None of this matters. Soldier of Fortune will always be known as the game where you shoot people in 20-something “dismemberment zones” and watch their pain-wracked bodies bleed out from shattered limbs in a unique way for each spot.
Now “pain skins” had been around since Quake II, where an enemy’s texture got swapped out with a bloody/damaged version after a few hits. SoF includes these as well, but further adds deformation to what were historically static models. Limbs can be removed. Small triangular polys can get added to suggest exit wounds, so a blown-out hole can be simulated on the back of an enemy’s head or torso. Sprites stick out of severed limbs to suggest a ragged edge and bloody pulp. Polygonal intestines can poke out of gutshots to varying degrees (though they never spill onto the floor). And various shapes of blood textures splatter on the walls and floor in real-time, to further sell the carnage.
All of this is generated on the fly by the custom GHOUL enhancements to the Quake II engine. Stock animations still provide the tumbles enemies take after defeat, but now they may do them with a missing head or profusely bleeding stump, or writhe around on the floor after a less than lethal blast. It also allows parts of models to be swapped out from a pool of premades, giving enemies some variety in terms of hats, masks, and faces.
Is there a point to all this? I think so. Gamers were excited because, after being used to technical limitations that made enemies take a shotgun blast to the face and simply fall backward in the same way as the last fifty guys, any form of variety ’twas welcome. Sure, you’re going to get the crowd that gets a little too excited because you can now break up a dead body into component parts and stringy bits, but I think the real achievement here comes from being an incremental step to making the action more dynamic, and less like a stiff, polygon cartoon show. Weapons have consequences, and the action has effects.

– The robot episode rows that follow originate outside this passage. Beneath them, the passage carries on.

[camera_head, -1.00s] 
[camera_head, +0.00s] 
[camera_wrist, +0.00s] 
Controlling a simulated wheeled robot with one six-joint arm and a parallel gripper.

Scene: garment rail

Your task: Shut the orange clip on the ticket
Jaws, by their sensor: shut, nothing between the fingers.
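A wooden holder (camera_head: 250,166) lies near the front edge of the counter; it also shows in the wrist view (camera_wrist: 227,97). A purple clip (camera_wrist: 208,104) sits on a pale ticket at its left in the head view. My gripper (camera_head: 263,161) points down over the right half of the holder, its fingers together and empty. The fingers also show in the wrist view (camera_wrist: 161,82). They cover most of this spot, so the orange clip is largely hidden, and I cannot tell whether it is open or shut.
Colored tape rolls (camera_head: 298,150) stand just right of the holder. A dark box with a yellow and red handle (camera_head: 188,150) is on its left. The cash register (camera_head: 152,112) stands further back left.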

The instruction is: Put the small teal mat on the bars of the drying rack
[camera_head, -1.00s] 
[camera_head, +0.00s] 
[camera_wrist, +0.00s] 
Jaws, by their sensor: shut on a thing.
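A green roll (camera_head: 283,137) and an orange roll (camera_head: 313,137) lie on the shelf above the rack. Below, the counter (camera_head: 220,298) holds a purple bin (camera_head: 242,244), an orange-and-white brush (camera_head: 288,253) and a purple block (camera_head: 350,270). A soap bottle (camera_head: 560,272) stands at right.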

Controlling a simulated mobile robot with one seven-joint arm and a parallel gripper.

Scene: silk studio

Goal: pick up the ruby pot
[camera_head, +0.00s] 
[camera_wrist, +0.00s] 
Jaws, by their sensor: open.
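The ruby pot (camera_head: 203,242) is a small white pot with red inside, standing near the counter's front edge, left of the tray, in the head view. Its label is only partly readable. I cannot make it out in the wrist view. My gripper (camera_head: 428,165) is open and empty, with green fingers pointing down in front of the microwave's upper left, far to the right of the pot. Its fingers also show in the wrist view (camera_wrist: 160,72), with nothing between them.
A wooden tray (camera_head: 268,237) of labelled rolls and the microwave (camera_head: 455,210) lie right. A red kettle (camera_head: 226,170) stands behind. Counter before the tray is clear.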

Not to say this game was never out to garner free marketing through controversy with that gore, because there’s simply no way that it wasn’t. GHOUL’s effects seem comical at times – the simple act of firing a shotgun in a bad guy’s general direction causes limbs to pop off torsos like uncapping snakes-in-a-can. Victims don’t always die right away – wallowing around on the ground screaming, struggling to grab at stumps of former limbs, or even liying paralyzed while blinking and trying to move their mouths. You can allegedly shoot a gun from an enemy’s hand, but any high-power weapon is likely to take that arm off with it. You can empty entire clips into enemies and watch them spaz around like Jimmy Caan in The Godfather. You can shoot enemies in the nuts, because of course you can.

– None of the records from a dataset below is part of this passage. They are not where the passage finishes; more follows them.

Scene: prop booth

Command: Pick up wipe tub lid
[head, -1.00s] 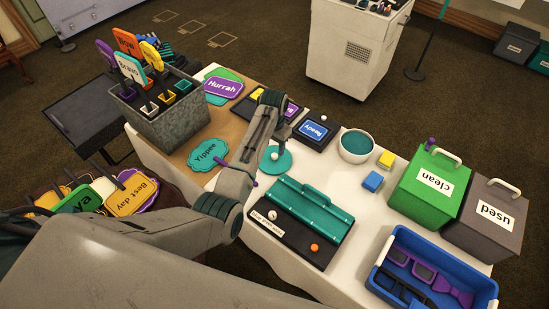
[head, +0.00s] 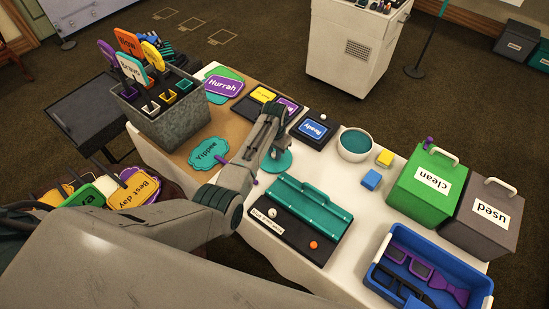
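The wipe tub lid, a round teal disc (head: 286,165), lies on the white table right of the "Yippee" sign, its knob now hidden. My left gripper (head: 276,151) is over the lid, pointing down at its middle. I cannot tell whether its fingers are open or shut, or touch the knob. The wipe tub (head: 371,155), a round white tub with teal inside, stands without a lid farther right. My right gripper is not in view.

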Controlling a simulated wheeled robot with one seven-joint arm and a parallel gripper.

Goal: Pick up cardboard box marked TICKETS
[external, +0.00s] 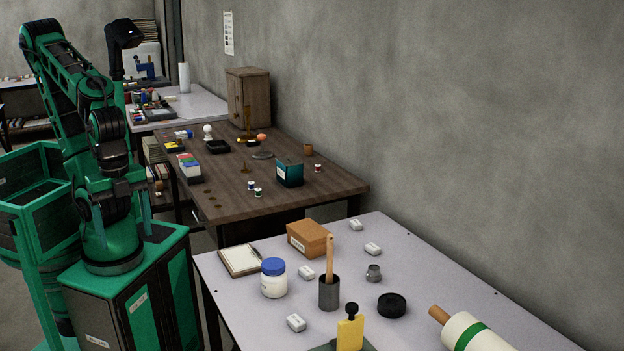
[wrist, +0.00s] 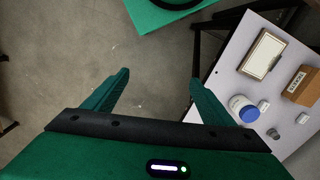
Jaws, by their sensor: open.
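A brown cardboard box (external: 309,239) with a white label sits on the near pale table. It also shows at the right edge of the wrist view (wrist: 303,86), where its label faces the camera; the label's print is too small to read surely. My gripper (wrist: 158,82) is open and empty in the wrist view, over the floor to the left of the table. The box lies to the right of both fingers, well apart from them. In the external view my green arm is folded up at the left, and its fingers hang beside the arm's base.
Around the box on the pale table (external: 400,246) are a notepad (external: 240,261), a blue-lidded jar (external: 273,277), a grey cup with a wooden handle (external: 329,292), a black lid (external: 391,305) and several white blocks. A dark wooden table with small items stands behind.

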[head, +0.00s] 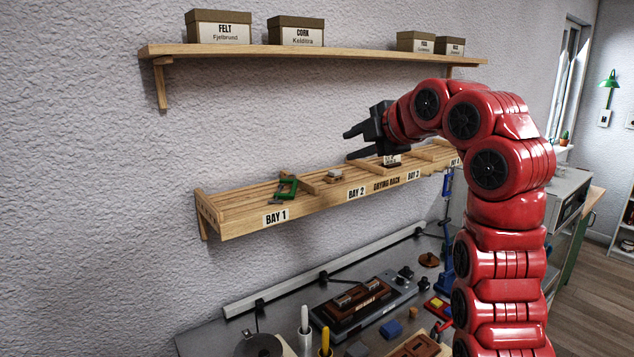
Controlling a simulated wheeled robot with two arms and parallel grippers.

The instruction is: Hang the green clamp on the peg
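The green clamp (285,191) lies on the slatted drying rack (241,208) in Bay 1, beside the divider before Bay 2. My right gripper (354,143) is above the rack around Bay 2 and Bay 3, its fingers pointing left. Its two dark fingers are apart with nothing seen between them. It is to the right of the clamp, higher and clear of it. My left gripper is not in view. I cannot make out a bare peg; my red right arm hides part of the right side.
A small wooden block piece (333,176) sits in Bay 2. An upper shelf (300,51) with labelled boxes runs above. The grey bench (214,340) below holds a dark fixture (350,305), colored blocks and tools. A blue tool (448,184) shows beside my arm.

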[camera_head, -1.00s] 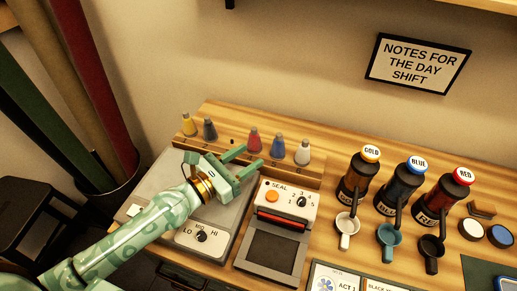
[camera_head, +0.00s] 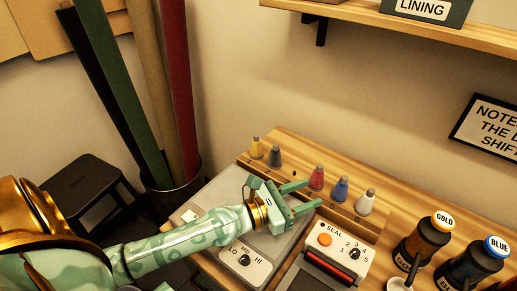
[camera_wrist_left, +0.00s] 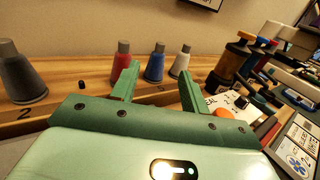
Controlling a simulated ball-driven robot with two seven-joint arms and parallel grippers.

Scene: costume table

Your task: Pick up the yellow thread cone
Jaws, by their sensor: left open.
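The yellow thread cone (camera_head: 256,147) stands upright at the far left end of the row on the wooden rack, beside a dark grey cone (camera_head: 275,156). It does not show in the left wrist view. My left gripper (camera_head: 311,195) is open and empty. It hangs above the grey press, to the right of and nearer than the yellow cone, with its fingers pointing right. In the left wrist view its fingers (camera_wrist_left: 158,85) point toward the red, blue and white cones, apart from them. My right gripper is not in view.
Red (camera_head: 317,177), blue (camera_head: 340,188) and white (camera_head: 365,201) cones stand right along the rack. A sealer (camera_head: 338,252) sits right of the grey press (camera_head: 285,240). Bottles (camera_head: 428,237) stand farther right. Fabric rolls (camera_head: 180,90) rise behind left. A shelf (camera_head: 400,20) hangs above.

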Naturally, sometimes the pieces fall into place in ways that are a little much. In one case, I had to charge a sniper while firing a Magnum. I tagged him in the balls with my first shot, sending him to his knees, blew off his leg with the second, and ripped open his throat with the third. He stayed up on his good leg at an odd cant, clutching his throat and gargling, before finally falling to his back and rolling around for a few more seconds of simulated agony. I can’t even remember a “how I a killed a guy” story from another FPS; by contrast, I won’t soon forget those few seconds of SoF. Another time an unscripted moment for me saw a hostage’s face literally blown off while screaming for her kids.
This is where the infamy starts to get in the game’s way. Someone out there is going to think this is the most awesome, bravest shooter because of the above reasons. I’d say one of us is missing the point, and I kinda hope it’s not me. Regardless, you can disable GHOUL’s worst effects if you’d prefer not to encounter the possibility of the violence going too far. You’ll still be left with an actually pretty excellent shooter that got a bit overlooked by the marquee dismemberment.

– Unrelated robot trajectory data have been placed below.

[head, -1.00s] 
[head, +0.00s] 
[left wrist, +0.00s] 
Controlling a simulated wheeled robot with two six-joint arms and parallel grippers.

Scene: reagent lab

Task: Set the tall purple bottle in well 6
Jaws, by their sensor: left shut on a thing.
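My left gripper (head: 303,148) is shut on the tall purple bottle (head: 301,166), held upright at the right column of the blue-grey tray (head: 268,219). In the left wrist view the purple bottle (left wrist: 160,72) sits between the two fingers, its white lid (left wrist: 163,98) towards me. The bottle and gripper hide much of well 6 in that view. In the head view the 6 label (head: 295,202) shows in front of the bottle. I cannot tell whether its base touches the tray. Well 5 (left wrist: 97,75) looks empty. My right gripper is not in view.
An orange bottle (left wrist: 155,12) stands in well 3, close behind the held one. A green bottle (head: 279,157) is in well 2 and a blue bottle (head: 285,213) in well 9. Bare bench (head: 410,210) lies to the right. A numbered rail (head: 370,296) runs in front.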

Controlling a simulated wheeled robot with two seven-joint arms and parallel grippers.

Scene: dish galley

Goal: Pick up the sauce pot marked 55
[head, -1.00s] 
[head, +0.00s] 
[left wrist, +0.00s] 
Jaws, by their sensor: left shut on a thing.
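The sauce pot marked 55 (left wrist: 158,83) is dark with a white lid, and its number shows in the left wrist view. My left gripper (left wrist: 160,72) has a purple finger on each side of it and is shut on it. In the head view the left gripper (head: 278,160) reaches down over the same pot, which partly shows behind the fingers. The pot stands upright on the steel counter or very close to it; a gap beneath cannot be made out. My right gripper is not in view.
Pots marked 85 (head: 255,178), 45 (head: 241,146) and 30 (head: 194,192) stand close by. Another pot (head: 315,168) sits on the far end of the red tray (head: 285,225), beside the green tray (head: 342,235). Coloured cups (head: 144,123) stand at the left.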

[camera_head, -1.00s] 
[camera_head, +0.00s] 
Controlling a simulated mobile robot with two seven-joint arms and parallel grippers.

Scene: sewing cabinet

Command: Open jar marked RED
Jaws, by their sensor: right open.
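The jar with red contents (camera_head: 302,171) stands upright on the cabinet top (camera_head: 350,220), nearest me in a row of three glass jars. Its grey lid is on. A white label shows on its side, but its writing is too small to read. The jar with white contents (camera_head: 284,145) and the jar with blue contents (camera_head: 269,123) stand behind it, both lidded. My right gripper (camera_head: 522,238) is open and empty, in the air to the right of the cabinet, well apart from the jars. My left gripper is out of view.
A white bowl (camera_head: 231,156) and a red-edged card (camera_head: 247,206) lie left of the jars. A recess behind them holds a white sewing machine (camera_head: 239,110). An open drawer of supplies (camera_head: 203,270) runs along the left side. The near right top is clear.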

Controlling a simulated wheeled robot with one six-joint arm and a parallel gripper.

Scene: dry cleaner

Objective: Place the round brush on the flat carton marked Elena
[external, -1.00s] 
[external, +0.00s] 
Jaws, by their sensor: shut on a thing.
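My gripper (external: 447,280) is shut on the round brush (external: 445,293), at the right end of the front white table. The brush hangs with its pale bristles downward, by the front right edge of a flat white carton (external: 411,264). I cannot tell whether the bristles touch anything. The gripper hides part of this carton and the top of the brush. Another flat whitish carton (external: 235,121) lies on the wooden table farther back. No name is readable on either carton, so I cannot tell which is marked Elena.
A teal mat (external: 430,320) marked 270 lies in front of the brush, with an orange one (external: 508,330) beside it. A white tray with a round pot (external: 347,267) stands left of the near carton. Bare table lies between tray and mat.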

The campaign is most certainly in the vein of the most ’80s of Hollywood cinema. Mullins runs around as a gunslinging lawman with his Charles Bronson mustache and floppy swamp hat. The plot takes you around the globe, and into such politically incorrect hotspots as Serbia, Iraq, and the Sudan. Weapons are based off of realistic counterparts, up to and including a belt-fed machine gun that allows you to go full Rambo. There’s variety in the sights and settings, including New York subways, elaborate underground labs, and Tokyo skyscrapers. It certainly checks all the action game boxes.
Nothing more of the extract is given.